Along the way to a 5-4 record in 84⅓ innings in 1945, Maglie picked up the August 23 Sporting News “Player of the Week” award, aided by guidance from Giants pitching coach Dolf Luque.2 Maglie then followed Luque, a fixture in Cuban baseball, to the island for more tutoring that winter. Pitching in Cuba, Maglie encountered Mexican baseball magnate Bernardo Pasquel.3
Pasquel tried to entice Maglie to pitch in Mexico in 1946 for $7,500 although the right-hander had already signed a Giants contract for the same amount. “The bonus wasn’t large enough to make me throw over the big leagues and play ball under conditions I knew nothing about,” Maglie remembered.4
When Maglie reported to 1946 Giants spring training, Ott greeted him enthusiastically, “then forgot about him.”5 Meanwhile, Pasquel and his brother Jorge continued to doggedly pursue Maglie. Frustrated by the dismissive treatment he received in spring training, Maglie ultimately signed a lucrative contract with the Pasquels to play in Mexico.6 But he had cast a significant lot — as one of 13 major-league “jumpers” to Mexico, Maglie was banned from Organized Baseball for five years.7
Maglie pitched under Luque’s useful tutelage in Mexico for the 1946 and 1947 seasons and emerged “a grim, tough, ruthless competitor unfazed by weather, taunts, or pressure.”8 From Luque, Maglie learned to rely on his devastating curveball, mixing in pedestrian fastballs, many of them high and tight, to intimidate hitters. Those fastballs, often “so close to batters’ heads that it seemed to shave their chins, [ultimately] gain[ed] him the memorable nickname ‘Sal the Barber.’”9 Disenchanted with Mexico after 194710 but still banned, he played with a barnstorming team assembled by fellow jumper Max Lanier until the autumn of 1948 and in 1949 with the Drummondville (Quebec) Cubs in the Canadian Provincial League. There, he had a “sensational season,” leading the team to a first-place finish in the league’s regular season and the league championship in two rounds of playoffs.11
Lawsuits challenging the Mexican ban motivated Organized Baseball give the banned players early amnesty for the 1950 season.12 Under the reserve clause, Maglie was still obligated to play for the Giants or nowhere else in Organized Baseball. “Sal’s departure from the Giants had caused only a small stir, and his return caused even less.”13 Maglie signed a 1950 contract for a reported $10,000 and encountered a new manager, Leo Durocher. Although Durocher greeted Maglie cordially in spring training and complimented him on his physical condition, “I had the feeling they weren’t counting on me. They were taking a look just because they owned me,” was Maglie’s assessment.14 But, “I’ll pitch my arm off just to show the Giants how glad I am to be back. If Leo has four good starters and I can help him in relief, that’ll be fine.”15
On the Giants’ arrival at camp in Phoenix in late February 1950, the local paper reported that Durocher was “proud of his pitchers,” but listed Maglie as the sixth of six “other possibilities” for the fifth spot in the rotation.16 By mid-April, though, he was assured of at least a bullpen role. Durocher told writers, “Maglie has good control, especially of his breaking stuff.”17 Two days later Durocher was calling Maglie his “No. 1 relief pitcher.”18
More than four years after he had thrown his last major-league pitch, on September 30, 1945, Sal Maglie was back in the majors. He was now 33 years old but had learned a lot about the vicissitudes of life — and pitching — in the interim.

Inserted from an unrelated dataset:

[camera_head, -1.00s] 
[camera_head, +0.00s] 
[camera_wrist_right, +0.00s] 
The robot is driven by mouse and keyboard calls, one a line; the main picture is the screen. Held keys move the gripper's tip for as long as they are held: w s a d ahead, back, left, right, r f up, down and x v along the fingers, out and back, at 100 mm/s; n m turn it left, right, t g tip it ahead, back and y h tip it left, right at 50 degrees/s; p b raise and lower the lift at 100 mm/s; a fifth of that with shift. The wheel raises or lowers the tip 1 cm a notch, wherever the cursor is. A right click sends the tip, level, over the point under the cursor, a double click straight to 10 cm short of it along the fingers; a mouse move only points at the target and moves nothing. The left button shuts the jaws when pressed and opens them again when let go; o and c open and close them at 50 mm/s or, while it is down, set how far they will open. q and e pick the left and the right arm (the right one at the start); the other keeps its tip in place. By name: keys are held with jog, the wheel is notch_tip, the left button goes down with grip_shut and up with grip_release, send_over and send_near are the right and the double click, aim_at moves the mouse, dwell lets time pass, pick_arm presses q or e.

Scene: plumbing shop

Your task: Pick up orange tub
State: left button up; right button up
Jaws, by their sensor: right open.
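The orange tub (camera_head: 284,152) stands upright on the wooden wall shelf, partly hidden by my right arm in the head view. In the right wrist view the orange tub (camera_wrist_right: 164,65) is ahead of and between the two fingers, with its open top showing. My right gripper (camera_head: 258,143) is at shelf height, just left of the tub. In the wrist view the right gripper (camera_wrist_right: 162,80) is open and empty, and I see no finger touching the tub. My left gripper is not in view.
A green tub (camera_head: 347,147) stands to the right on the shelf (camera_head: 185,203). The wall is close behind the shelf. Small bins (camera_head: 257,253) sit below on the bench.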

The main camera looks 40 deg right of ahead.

The Giants opened their schedule at the Polo Grounds against the Boston Braves on Tuesday afternoon, April 18. The Braves were two years removed from a World Series loss. They were coming off a fourth-place finish in 1949 and still had their formidable lefty-righty starting pitching duo of Warren Spahn and Johnny Sain, bolstered by Vern Bickford.19 Spahn got the Opening Day start against the Giants’ ace, Larry Jansen. A festive Opening Day crowd of 32,441 saw Manhattan Borough President Robert F. Wagner Jr. toss the ceremonial first pitch. “Hordes of distinguished people [were] in the box seats, but none [brought] more hallowed memories than loyal regulars Mrs. John McGraw and Mrs. Christy Mathewson.” Actress Laraine Day, Durocher’s wife, was also on hand “as regular telecaster with a pregame feature over WPIX.”20
Jansen breezed through the Braves in the top of the first, including a strikeout of the Braves’ “$150,000 rookie wonder,” Sam Jethroe.21 The Giants got Jansen a run in their first — Eddie Stanky walked, Whitey Lockman flied out, Bobby Thomson singled in front of the plate as Stanky moved to second base, and Don Mueller singled to right-center to bring Stanky home.22
The Braves went down in order in their second as Jansen recorded two more strikeouts. But he quickly lost his slim lead in the third. Del Crandall greeted him with a popfly single, the Braves’ first hit. Former Giant Buddy Kerr tripled him home to tie the game; Spahn helped his own cause with a groundout to the right side that scored Kerr. The Braves now led, 2-1.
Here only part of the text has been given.